Texas Supreme Court agrees to hear legal fight between regent and chancellor

The Texas Supreme Court has agreed to hear oral arguments in the long-running legal fight between University of Texas System Regent Wallace Hall and Chancellor Bill McRaven.

Outgoing UT System Regent Wallace Hall (l.) and UT System Chancellor Bill McRaven.

As the end of University of Texas System Regent Wallace Hall's controversial tenure nears, the Texas Supreme Court has agreed at the last minute to hear arguments in his lawsuit against the chancellor of the system he oversees. 

The state's high court said Friday that it will hear oral arguments on Jan. 11 over whether Chancellor Bill McRaven should be legally compelled to hand over confidential student records that Hall has sought for more than a year.

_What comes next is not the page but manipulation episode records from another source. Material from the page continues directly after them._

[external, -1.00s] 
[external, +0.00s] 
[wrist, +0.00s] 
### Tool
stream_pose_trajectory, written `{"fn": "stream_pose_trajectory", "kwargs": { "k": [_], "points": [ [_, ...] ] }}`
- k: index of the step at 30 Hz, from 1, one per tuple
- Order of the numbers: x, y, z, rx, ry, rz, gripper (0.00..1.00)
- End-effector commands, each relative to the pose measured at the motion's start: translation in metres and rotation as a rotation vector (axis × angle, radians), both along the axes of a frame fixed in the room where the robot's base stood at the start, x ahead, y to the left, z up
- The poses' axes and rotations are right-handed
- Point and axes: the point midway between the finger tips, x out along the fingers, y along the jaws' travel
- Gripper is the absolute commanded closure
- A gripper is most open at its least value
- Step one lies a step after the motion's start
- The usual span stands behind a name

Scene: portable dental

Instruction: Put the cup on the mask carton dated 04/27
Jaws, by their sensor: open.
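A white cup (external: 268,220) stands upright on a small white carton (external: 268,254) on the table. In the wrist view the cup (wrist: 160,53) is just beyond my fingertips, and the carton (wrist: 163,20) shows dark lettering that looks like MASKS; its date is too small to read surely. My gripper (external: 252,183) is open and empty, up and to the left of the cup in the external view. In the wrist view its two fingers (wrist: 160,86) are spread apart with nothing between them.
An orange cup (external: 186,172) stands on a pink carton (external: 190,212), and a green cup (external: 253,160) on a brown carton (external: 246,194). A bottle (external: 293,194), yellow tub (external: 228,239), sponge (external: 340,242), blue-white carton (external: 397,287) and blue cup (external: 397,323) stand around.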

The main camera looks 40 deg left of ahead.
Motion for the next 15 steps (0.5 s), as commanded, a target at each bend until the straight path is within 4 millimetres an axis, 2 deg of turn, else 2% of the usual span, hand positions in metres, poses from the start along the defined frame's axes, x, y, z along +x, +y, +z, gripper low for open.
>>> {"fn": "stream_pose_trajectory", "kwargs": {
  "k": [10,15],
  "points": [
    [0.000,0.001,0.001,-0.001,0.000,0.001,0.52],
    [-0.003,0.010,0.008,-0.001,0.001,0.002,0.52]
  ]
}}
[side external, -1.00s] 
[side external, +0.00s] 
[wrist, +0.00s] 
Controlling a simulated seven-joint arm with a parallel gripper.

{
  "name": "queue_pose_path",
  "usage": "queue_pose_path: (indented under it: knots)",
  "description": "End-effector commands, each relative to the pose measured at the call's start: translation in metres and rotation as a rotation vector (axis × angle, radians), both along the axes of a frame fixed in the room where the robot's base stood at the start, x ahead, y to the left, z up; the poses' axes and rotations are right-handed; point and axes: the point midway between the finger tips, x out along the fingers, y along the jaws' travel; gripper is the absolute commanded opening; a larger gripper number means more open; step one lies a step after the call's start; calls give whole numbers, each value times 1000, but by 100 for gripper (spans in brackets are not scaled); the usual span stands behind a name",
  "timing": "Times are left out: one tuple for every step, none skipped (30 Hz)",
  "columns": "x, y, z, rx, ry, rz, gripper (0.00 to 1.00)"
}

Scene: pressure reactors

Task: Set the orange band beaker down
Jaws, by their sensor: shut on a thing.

But that will leave little time for Hall to get what he wants. His term as regent expires in February. After that, his claim to the records ends.

At Hall's request, the Supreme Court is expediting the case. 

The records are related to student admissions. Hall says he wants to learn more about a scandal at UT-Austin involving students with powerful connections who were admitted into the flagship university even though they didn't appear to be qualified. An investigation commissioned by the system identified dozens of students who got in when they probably shouldn't have but didn't say anything about who helped them get in.

McRaven has offered redacted versions, saying he needs to protect student information. The full UT System Board of Regents agreed and voted to deny the records, but Hall argues that the denial is illegal and warned in legal filings that it sets a dangerous precedent. Hall has argued in legal filings that he can't fulfill his oversight role without access to the information he requests. 

The oral arguments will bring a fitting end to Hall's tenure. He has been a controversial presence on the board for years. Critics have accused him of conducting a witch hunt against top UT-Austin leaders when he asked for hundreds of thousands of pages of records. Supporters say he has helped uncover troubling facts in university admissions and other areas.